--- Start ---
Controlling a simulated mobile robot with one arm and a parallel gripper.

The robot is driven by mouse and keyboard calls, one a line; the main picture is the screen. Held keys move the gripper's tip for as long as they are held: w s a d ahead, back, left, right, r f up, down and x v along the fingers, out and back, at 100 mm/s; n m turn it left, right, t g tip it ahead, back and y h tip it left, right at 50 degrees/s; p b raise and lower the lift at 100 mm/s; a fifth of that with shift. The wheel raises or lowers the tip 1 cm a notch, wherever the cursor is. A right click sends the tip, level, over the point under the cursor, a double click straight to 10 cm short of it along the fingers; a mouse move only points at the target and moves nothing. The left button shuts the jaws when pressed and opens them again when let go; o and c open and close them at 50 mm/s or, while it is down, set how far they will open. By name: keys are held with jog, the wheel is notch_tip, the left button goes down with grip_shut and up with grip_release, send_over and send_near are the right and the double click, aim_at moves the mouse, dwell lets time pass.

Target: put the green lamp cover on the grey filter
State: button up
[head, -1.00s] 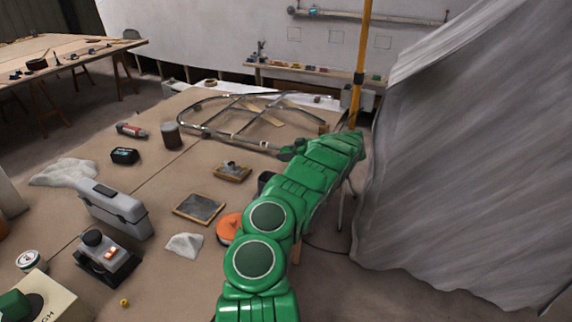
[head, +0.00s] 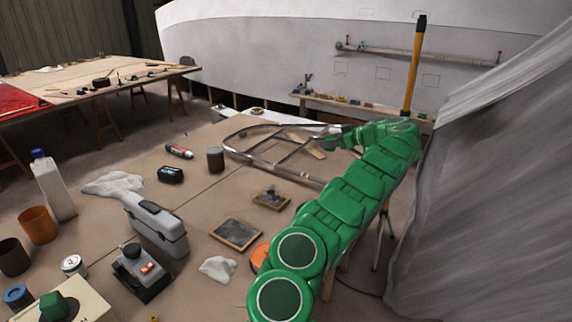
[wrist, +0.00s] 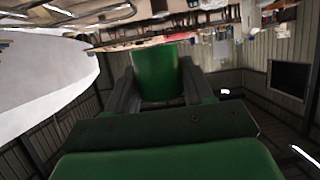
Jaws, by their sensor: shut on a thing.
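The green lamp cover (wrist: 157,75) is a plain green cylinder in the wrist view. My gripper (wrist: 157,88) is shut on it, with one grey finger on each side. In the head view my arm reaches over the far right of the bench, and its end is small and partly hidden, so the cover is not clear there. I cannot tell for sure which thing is the grey filter. A flat dark grey panel in a wooden frame (head: 236,233) lies on the bench, well apart from my gripper, and may be it.
A smaller framed piece (head: 271,198) with something on it lies nearby. A grey case (head: 157,225), a white cloth (head: 218,268), a dark cylinder (head: 215,159) and a metal frame (head: 255,150) are on the bench. A grey sheet (head: 490,190) hangs at right.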

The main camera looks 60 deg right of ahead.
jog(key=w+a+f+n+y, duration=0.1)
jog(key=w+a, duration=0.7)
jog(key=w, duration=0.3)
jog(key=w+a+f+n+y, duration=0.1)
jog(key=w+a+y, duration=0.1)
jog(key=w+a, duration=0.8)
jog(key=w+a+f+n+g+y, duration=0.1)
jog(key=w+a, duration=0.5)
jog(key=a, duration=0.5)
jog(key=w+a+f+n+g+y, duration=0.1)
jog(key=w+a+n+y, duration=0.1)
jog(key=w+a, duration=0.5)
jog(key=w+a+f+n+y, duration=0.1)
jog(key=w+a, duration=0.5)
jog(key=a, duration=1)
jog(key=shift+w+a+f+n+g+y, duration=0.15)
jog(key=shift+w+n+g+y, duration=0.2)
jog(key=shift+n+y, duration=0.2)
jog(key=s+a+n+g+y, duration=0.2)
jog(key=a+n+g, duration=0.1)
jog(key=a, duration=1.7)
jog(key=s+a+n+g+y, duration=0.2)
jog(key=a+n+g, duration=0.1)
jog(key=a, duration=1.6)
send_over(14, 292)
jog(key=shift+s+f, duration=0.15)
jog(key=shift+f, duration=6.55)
--- End ---
**Description of the task:**
Copy, from the material, each line that holds the string "robot".

**Exercise solution:**
Controlling a simulated mobile robot with one arm and a parallel gripper.
The robot is driven by mouse and keyboard calls, one a line; the main picture is the screen. Held keys move the gripper's tip for as long as they are held: w s a d ahead, back, left, right, r f up, down and x v along the fingers, out and back, at 100 mm/s; n m turn it left, right, t g tip it ahead, back and y h tip it left, right at 50 degrees/s; p b raise and lower the lift at 100 mm/s; a fifth of that with shift. The wheel raises or lowers the tip 1 cm a notch, wherever the cursor is. A right click sends the tip, level, over the point under the cursor, a double click straight to 10 cm short of it along the fingers; a mouse move only points at the target and moves nothing. The left button shuts the jaws when pressed and opens them again when let go; o and c open and close them at 50 mm/s or, while it is down, set how far they will open. By name: keys are held with jog, the wheel is notch_tip, the left button goes down with grip_shut and up with grip_release, send_over and send_near are the right and the double click, aim_at moves the mouse, dwell lets time pass.

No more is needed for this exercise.